スキンズは、服装面でもルードボーイズスタイルから影響を受けていく。ラップアラウンドサングラス、光が当たると色味を変えるモヘア素材のトニックスーツ、白い靴下、ブローグシューズ、黒いロングコート、ポークパイハットなどは、ルードボーイズ由来のアイテムだ。
スキンズ最盛期
1960年代の後半が近づくにつれ、イギリスの主要都市ではどこでも坊主頭が闊歩するようになった。その頃のスキンヘッズの間で流行ったのが、ボマージャケットと呼ばれる爆撃機の乗員用ジャンパーだった。特に、1950年代初頭にアメリカ空軍が開発したMA-1が人気となる。
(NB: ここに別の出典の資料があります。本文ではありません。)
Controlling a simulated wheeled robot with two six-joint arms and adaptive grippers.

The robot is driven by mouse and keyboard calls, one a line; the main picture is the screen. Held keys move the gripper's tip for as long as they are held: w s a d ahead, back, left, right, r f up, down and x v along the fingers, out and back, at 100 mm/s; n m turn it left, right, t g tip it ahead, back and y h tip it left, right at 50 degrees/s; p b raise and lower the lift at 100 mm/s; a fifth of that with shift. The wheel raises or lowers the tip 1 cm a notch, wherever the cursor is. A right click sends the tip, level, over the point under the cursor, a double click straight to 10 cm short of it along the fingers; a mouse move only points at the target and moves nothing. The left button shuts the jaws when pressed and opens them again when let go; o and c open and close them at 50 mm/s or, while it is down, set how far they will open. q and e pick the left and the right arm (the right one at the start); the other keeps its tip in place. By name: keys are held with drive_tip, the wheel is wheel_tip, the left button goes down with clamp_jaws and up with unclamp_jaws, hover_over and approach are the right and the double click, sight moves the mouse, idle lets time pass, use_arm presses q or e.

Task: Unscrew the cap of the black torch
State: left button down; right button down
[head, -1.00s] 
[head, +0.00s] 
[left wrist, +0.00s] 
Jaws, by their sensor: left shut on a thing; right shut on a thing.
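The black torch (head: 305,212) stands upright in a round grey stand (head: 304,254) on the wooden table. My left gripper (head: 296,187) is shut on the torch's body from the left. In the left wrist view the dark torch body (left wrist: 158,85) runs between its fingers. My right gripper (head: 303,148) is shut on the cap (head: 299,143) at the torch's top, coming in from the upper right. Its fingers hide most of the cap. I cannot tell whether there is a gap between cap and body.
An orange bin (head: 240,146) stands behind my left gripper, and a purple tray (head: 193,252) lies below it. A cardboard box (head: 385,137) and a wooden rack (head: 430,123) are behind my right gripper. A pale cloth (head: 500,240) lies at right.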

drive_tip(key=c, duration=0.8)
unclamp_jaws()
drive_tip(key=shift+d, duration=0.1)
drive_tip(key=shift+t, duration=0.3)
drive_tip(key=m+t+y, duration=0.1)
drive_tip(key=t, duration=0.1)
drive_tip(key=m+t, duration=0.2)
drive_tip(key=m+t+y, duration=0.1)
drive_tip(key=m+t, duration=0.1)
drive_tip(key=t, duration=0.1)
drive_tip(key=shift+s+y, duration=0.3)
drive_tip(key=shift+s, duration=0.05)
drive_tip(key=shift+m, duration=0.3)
当時、彼らが多く住むロンドンのイーストエンドなどでは、レゲエの中古レコードが大量に出回っていた。1969年にはデズモンド・デッカーの『イズレアライツ』がヒットチャート1位を獲得し、シマリップの『スキンヘッド・ムーンストンプ』や『スキンヘッド・ガール』のように、スキンズをテーマにした楽曲もヒットチャートにのぼるようになる。
ちなみに、粗野なスタイルであるスキンヘッズは、基本的に男性中心のカルチャーだったが、シマリップが歌ったように、女性でもこのカルチャーに身を投じる者がいた。彼女たち=スキンヘッド・ガールのスタイルは、基本的に男性のものとあまり変わらない。肉体労働に従事する男性がつくり出した無骨なワーキングスタイルを、女性もほとんどそのまま受け継いでいたのだ。
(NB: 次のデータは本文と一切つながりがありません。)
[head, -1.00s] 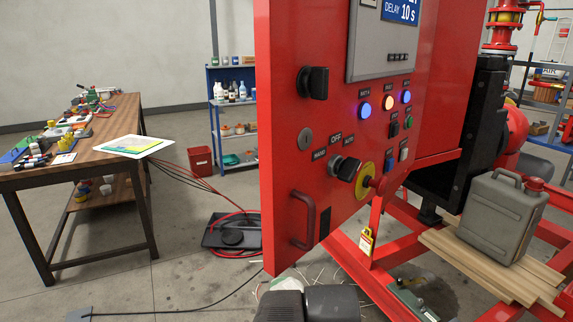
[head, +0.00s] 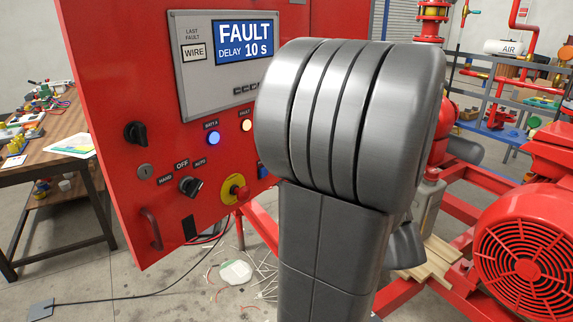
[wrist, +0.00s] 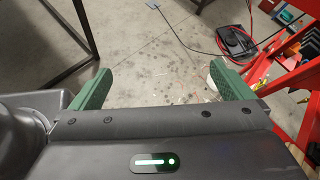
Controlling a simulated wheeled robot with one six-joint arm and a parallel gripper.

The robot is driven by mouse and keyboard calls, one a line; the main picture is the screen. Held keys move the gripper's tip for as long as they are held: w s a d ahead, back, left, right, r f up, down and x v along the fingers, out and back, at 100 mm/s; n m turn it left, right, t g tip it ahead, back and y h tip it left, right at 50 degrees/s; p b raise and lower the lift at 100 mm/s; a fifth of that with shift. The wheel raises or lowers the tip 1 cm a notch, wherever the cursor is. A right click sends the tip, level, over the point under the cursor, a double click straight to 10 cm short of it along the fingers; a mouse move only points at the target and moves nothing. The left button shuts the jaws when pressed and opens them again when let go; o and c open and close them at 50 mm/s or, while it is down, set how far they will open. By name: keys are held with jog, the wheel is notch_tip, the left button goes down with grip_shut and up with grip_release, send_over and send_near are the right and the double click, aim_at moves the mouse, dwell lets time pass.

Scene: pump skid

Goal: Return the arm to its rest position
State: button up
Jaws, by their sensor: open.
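My gripper (wrist: 162,88) shows in the wrist view with its two green fingers wide apart and nothing between them. In the head view my arm's grey links stand upright at centre right and hide part of the red control panel and the skid behind. The gripper itself is not visible in the head view.
The red panel (head: 105,70) reads FAULT, DELAY 10 s. A wooden workbench (head: 55,135) stands at left, a red motor (head: 525,250) at right. A black floor tray (wrist: 228,38) and cable show in the wrist view. Loose wires and a white container (head: 235,272) lie on the floor.

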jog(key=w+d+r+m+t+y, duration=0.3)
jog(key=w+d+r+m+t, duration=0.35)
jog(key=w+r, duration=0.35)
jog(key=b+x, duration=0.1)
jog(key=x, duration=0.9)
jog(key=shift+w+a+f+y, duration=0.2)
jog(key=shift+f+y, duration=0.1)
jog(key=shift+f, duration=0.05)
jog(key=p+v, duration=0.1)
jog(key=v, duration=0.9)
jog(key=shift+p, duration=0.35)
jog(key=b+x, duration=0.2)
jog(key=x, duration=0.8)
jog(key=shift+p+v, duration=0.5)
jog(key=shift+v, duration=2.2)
特徴的なのはその髪型で、前髪やもみ上げ、後ろ髪などの裾部分を長く伸ばしたまま、頭頂部を男性と同様に五分刈りにしていた。デニムパンツの代わりに、デニムのタイトなミニスカートと網タイツ、またドクターマーチンの代わりにモンキーブーツを履く者も多かった。
スキンズのライフスタイル
仲間意識と地元志向の強かったスキンズはサッカーを愛し、地元のチームを応援するために大挙してスタジアムに押し寄せた。彼らにとってサッカープレーヤーは、みずからの肉体ひとつで勝ち取った栄光の舞台で活躍する英雄そのものだったのだ。普段はフレッドペリーのポロシャツかベンシャーマンのボタンダウンシャツを着て、肉体を使って働いたり街をうろついたりサッカー場に集ったりし、週末の夜になるとルードボーイズ風のトニックスーツスタイルでキメてクラブに向かう。それが典型的なスキンズのライフスタイルだ。
白人ワーキングクラスの彼らは、同時期に世界のユースカルチャーの主流を成していた博愛主義のヒッピーとは対極に位置し、保守的で短気で乱暴だった。イギリス人としての愛国主義理念にとらわれながら、彼らを疎外する政府や社会、学校や家庭、他のユースカルチャーに苛立ちを募らせていた。最初のうちはサッカー場の観客席での乱闘で鬱憤を晴らしていたが、やがてストリートでヒッピーやゲイ、そして移民を攻撃するようになる。